Return each line containing the string "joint".

BEGIN Dataset content

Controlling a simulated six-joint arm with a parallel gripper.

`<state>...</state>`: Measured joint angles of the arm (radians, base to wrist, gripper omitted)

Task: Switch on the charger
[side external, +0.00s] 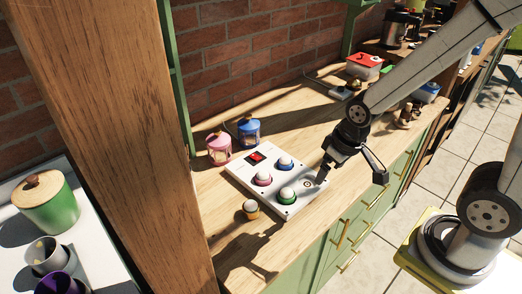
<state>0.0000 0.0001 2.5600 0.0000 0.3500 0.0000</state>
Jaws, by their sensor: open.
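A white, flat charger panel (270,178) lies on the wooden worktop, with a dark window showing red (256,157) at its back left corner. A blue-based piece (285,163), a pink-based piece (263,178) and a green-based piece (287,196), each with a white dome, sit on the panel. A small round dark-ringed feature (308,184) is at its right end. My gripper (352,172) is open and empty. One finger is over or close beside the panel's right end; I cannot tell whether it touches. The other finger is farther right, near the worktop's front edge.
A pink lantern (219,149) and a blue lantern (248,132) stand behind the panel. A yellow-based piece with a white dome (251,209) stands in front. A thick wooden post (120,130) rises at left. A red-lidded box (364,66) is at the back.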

END Dataset content

Full response =
Controlling a simulated six-joint arm with a parallel gripper.
`<state>...</state>`: Measured joint angles of the arm (radians, base to wrist, gripper omitted)

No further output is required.